### [The task]
Transcribe every line exactly and omit anything that is a picture.

### [Supplied material]
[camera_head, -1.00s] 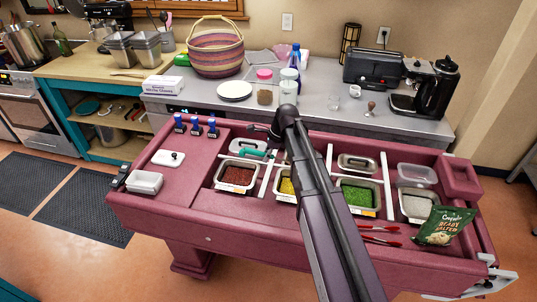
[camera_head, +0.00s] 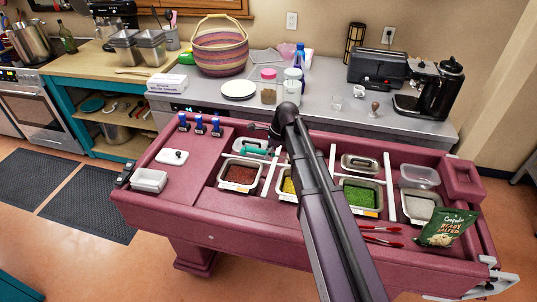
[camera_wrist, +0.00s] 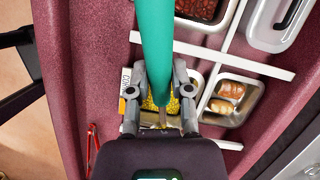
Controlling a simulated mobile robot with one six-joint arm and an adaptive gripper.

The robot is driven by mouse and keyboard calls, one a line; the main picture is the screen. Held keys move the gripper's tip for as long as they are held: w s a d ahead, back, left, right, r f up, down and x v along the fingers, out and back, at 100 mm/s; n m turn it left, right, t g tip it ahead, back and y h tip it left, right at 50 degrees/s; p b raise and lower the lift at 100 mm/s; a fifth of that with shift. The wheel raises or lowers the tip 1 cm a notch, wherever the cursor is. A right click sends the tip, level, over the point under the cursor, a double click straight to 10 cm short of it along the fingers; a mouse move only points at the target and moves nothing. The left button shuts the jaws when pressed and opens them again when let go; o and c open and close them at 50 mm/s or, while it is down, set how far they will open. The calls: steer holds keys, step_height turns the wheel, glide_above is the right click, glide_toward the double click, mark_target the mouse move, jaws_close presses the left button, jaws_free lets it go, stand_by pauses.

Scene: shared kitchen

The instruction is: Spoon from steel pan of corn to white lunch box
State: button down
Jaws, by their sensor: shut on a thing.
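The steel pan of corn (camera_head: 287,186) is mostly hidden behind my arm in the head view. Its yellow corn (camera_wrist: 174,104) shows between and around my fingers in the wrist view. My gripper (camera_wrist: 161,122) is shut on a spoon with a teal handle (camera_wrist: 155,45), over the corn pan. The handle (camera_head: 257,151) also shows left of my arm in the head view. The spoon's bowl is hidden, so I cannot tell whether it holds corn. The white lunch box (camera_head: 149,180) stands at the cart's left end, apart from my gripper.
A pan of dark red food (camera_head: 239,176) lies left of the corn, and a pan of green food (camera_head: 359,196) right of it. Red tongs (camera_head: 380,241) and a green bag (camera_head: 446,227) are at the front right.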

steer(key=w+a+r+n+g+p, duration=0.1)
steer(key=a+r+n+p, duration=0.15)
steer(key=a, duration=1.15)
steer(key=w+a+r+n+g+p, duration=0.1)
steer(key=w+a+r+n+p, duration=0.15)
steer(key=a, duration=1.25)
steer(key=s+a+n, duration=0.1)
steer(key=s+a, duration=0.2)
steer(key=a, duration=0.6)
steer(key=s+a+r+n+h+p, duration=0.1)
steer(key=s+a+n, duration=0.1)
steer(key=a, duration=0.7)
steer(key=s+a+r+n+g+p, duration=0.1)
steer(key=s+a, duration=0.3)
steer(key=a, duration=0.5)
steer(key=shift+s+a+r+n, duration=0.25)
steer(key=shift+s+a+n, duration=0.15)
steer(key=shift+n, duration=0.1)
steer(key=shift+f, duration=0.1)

### [Expected answer]
[camera_head, -1.00s] 
[camera_head, +0.00s] 
[camera_wrist, +0.00s] 
Controlling a simulated mobile robot with one six-joint arm and an adaptive gripper.

The robot is driven by mouse and keyboard calls, one a line; the main picture is the screen. Held keys move the gripper's tip for as long as they are held: w s a d ahead, back, left, right, r f up, down and x v along the fingers, out and back, at 100 mm/s; n m turn it left, right, t g tip it ahead, back and y h tip it left, right at 50 degrees/s; p b raise and lower the lift at 100 mm/s; a fifth of that with shift. The wheel raises or lowers the tip 1 cm a notch, wherever the cursor is. A right click sends the tip, level, over the point under the cursor, a double click straight to 10 cm short of it along the fingers; a mouse move only points at the target and moves nothing. The left button shuts the jaws when pressed and opens them again when let go; o and c open and close them at 50 mm/s or, while it is down, set how far they will open. The calls: steer holds keys, step_height turns the wheel, glide_above is the right click, glide_toward the double click, mark_target the mouse move, jaws_close presses the left button, jaws_free lets it go, stand_by pauses.

Scene: shared kitchen

The instruction is: Spoon from steel pan of corn to white lunch box
State: button down
Jaws, by their sensor: shut on a thing.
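The steel pan of corn (camera_head: 287,186) is mostly hidden behind my arm in the head view. Its yellow corn (camera_wrist: 174,104) shows between and around my fingers in the wrist view. My gripper (camera_wrist: 161,122) is shut on a spoon with a teal handle (camera_wrist: 155,45), over the corn pan. The handle (camera_head: 257,151) also shows left of my arm in the head view. The spoon's bowl is hidden, so I cannot tell whether it holds corn. The white lunch box (camera_head: 149,180) stands at the cart's left end, apart from my gripper.
A pan of dark red food (camera_head: 239,176) lies left of the corn, and a pan of green food (camera_head: 359,196) right of it. Red tongs (camera_head: 380,241) and a green bag (camera_head: 446,227) are at the front right.

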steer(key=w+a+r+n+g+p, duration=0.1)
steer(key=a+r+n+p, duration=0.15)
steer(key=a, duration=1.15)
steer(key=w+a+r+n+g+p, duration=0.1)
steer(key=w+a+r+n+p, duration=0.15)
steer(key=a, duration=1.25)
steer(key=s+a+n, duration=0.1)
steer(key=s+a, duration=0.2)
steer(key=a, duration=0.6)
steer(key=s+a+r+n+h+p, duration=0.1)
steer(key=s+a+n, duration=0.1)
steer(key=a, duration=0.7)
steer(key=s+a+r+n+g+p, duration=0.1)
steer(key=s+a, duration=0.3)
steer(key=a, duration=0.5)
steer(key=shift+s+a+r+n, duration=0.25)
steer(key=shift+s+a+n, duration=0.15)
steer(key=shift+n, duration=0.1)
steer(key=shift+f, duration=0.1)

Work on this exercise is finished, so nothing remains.